The Jakarta Post
The appointment of figures with dark human rights records and political affiliations to security, defense and legal ministerial posts has left the country's legal and security reforms hanging in the balance.
National Commission on Human Rights (Komnas HAM) and rights campaigners have decried the decision of President Joko 'Jokowi' Widodo to install 64-year-old former Army chief Gen. (ret) Ryamizard Ryacudu as defense minister, due to the latter's alleged role in gross human rights violations that took place during the military operation in Aceh.
'As then army chief of staff, he [Ryamizard] was responsible for all operations in Aceh. His appointment thus will protect the culture of impunity within the military,' Komnas HAM Commissioner Otto Syamsuddin Ishak said on Sunday.
Komnas HAM had declared the military operation in Aceh, which lasted from 1989 until a peace deal was signed in 2005, a gross violation of human rights in August last year, based on an investigation that focused on five particular cases.
Among them are the 2001 Bumi Flora massacre in eastern Aceh; the finding of the remains of victims of the conflict in a mass grave in Bener Meriah regency in 2002; and the 2003 massacre in Jambo Keupok village in southern Aceh.
Ryamizard led the Army between 2002 and 2004 under the administration of then president Megawati Soekarnoputri, now the Indonesia Democratic Party of Struggle's (PDI-P) chairwoman.
Al Araf, the program director of human rights watchdog Imparsial, suggested that Ryamizard's appointment was a setback as it broke from the tradition of civilian rule within the Defense Ministry.
'Compared to Jokowi, former president Susilo Bambang Yudhoyono did better in his first term by appointing Juwono Sudarsono, a committed academician with strong defense knowledge, to the post,' he said.
Al Araf raised doubts that with Ryamizard in power, the ministry would support the much-awaited amendment to the 1997 Military Tribunal Law to allow civilian courts try soldiers involved in non-military offenses.
Iis Gindarsah from the Centre for Strategic and International Studies (CSIS) said that Ryamizard's appointment demonstrated 'a new dynamic' in civil-military relations.
'On his institutional responsibility, minister Ryamizard will retain his predecessor's policy on military modernization and rebuilding indigenous strategic industries through a combination of key weapons procurements and offset programs,' he said.
Jokowi has also faced criticism over his decision to appoint PDI-P politician Yasonna Laoly to take the helm of the Law and Human Rights Ministry.
Indonesia Corruption Watch (ICW) researcher Ade Irawan said that the appointment of a politician as the law minister would be prone to conflicts of interest as many corruption cases involved political parties.

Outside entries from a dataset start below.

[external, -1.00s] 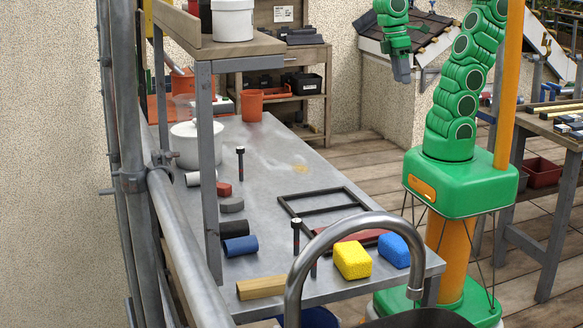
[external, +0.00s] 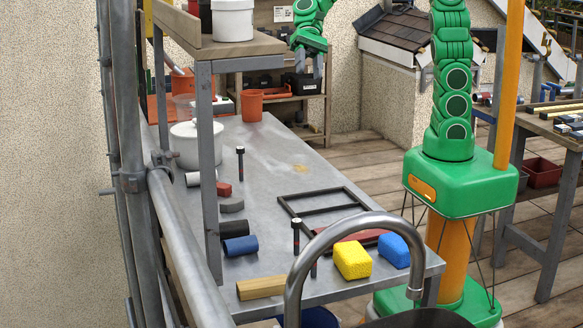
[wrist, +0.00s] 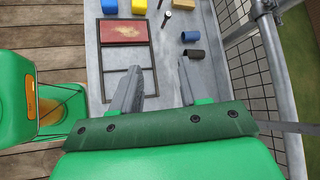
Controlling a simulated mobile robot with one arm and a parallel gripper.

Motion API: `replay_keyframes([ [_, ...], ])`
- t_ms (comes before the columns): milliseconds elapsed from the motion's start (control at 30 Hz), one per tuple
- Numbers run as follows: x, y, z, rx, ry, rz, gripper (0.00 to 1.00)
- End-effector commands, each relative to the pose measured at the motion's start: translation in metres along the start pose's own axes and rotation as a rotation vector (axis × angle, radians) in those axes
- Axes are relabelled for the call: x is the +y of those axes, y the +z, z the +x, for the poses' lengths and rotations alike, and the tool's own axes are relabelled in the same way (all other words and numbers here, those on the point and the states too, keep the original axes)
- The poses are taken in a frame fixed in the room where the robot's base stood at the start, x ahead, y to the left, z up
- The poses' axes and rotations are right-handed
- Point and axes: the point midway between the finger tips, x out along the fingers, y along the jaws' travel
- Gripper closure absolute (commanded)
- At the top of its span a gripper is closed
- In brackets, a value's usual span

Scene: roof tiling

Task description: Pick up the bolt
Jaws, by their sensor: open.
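One bolt-like piece (external: 240,163) is mid-table in the external view. Another (external: 296,235) is nearer the front, beside the yellow sponge, with a third partly hidden by the tap. In the wrist view one bolt-like piece (wrist: 166,18) shows at the top, beyond the fingertips. I cannot tell which is the task's bolt. My gripper (external: 309,67) is raised beyond the table's far end in the external view, pointing down. In the wrist view my gripper (wrist: 159,72) is open and empty, with its fingers apart.
A black frame (external: 325,214), yellow sponge (external: 352,260), blue sponge (external: 394,251) and wood block (external: 261,288) lie near the front. A white pot (external: 190,146) and orange cup (external: 251,105) stand farther back. A shelf post (external: 208,170) rises at the left. The table's middle is mostly clear.

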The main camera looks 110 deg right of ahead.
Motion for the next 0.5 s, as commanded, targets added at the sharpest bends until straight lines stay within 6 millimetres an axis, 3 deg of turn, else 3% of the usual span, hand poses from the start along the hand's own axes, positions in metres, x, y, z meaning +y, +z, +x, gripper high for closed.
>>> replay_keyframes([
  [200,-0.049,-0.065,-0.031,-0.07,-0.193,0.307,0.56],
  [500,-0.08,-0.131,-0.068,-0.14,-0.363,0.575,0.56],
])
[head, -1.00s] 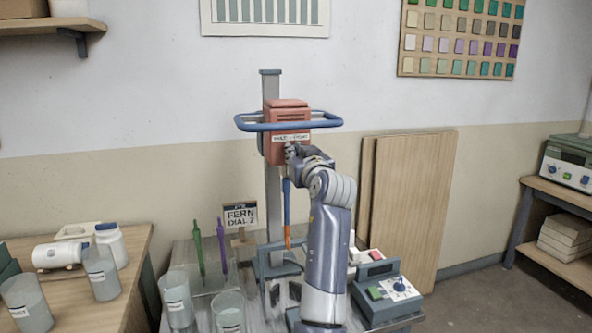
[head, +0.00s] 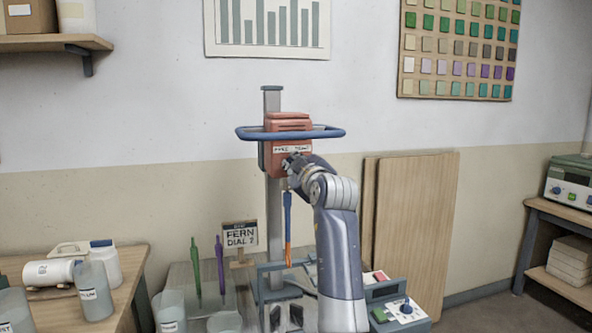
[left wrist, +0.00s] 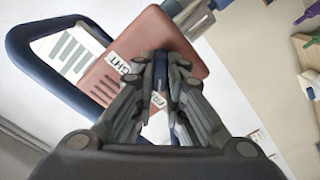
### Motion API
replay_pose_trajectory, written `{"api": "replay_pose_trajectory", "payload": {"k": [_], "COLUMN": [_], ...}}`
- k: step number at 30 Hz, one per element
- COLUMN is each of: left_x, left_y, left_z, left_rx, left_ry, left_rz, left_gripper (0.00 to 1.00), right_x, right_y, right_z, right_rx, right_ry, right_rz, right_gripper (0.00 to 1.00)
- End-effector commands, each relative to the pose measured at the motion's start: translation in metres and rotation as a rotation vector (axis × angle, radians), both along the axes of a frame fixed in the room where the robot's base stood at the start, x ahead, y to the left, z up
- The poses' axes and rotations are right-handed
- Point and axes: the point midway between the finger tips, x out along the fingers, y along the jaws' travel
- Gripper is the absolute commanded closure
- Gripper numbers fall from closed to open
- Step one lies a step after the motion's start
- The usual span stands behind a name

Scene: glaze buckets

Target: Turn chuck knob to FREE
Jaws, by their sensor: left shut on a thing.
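The red mixer head (head: 290,123) sits on a grey upright post, with a blue ring handle (head: 245,133) around it. It also shows in the left wrist view (left wrist: 160,32). A white label (head: 293,149) on its front reads FREE at left and TIGHT at right. My left gripper (head: 289,163) is at the front of the head, just below the label. In the left wrist view its fingers (left wrist: 162,80) are closed around the dark blue chuck knob (left wrist: 161,62). The fingers hide much of the knob, so its pointing direction is unclear. My right gripper is out of view.
A blue and orange rod (head: 287,220) hangs under the head. Buckets (head: 92,290) stand at left. Boards (head: 415,230) lean on the wall.

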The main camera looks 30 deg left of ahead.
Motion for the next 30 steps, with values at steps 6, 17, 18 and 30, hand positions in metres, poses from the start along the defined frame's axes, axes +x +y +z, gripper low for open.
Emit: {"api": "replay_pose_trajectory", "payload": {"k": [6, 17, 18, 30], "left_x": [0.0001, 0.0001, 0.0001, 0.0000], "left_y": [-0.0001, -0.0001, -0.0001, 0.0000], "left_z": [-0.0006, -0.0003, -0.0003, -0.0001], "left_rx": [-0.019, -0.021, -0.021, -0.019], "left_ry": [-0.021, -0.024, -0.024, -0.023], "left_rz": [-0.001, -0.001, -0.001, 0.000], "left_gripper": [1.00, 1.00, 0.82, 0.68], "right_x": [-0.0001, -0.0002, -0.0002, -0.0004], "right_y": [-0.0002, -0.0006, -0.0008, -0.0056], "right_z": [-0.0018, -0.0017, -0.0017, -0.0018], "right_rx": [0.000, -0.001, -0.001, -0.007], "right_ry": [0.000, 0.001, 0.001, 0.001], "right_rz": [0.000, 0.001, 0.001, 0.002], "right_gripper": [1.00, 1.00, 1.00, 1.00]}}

'[The appointment] is quite disappointing. Ministerial posts involved with the country's corruption fight should not be filled with figures from political parties,' Ade said.
Concurring with Ade, former Supreme Court justice and legal expert Asep Iwan Iriawan said that the last administration had provided evidence that showed a politician assuming the ministerial post faced challenges in giving fair treatment to graft convicts who came from the same political party.
'In the past, we saw that the public questioned a law minister's decision in granting remission to those with political ties. A minister who had a professional background would not face this dilemma,' Asep said.
Meanwhile, Jokowi has been applauded for installing former Navy chief Adm. (ret) Tedjo Edhy Purdijatno to take the reins of the coordinating political, legal and security affairs ministry.
'Edhy's appointment breaks away from the domination of the Army in ministerial posts,' Al Araf said, adding that Edhy had a clean human rights record.
Edhy, who led the Navy from 2008 until 2009, is the defense division head of the NasDem Party, a member of Jokowi's Great Indonesia Coalition. (idb)
Haeril Halim contributed to the article.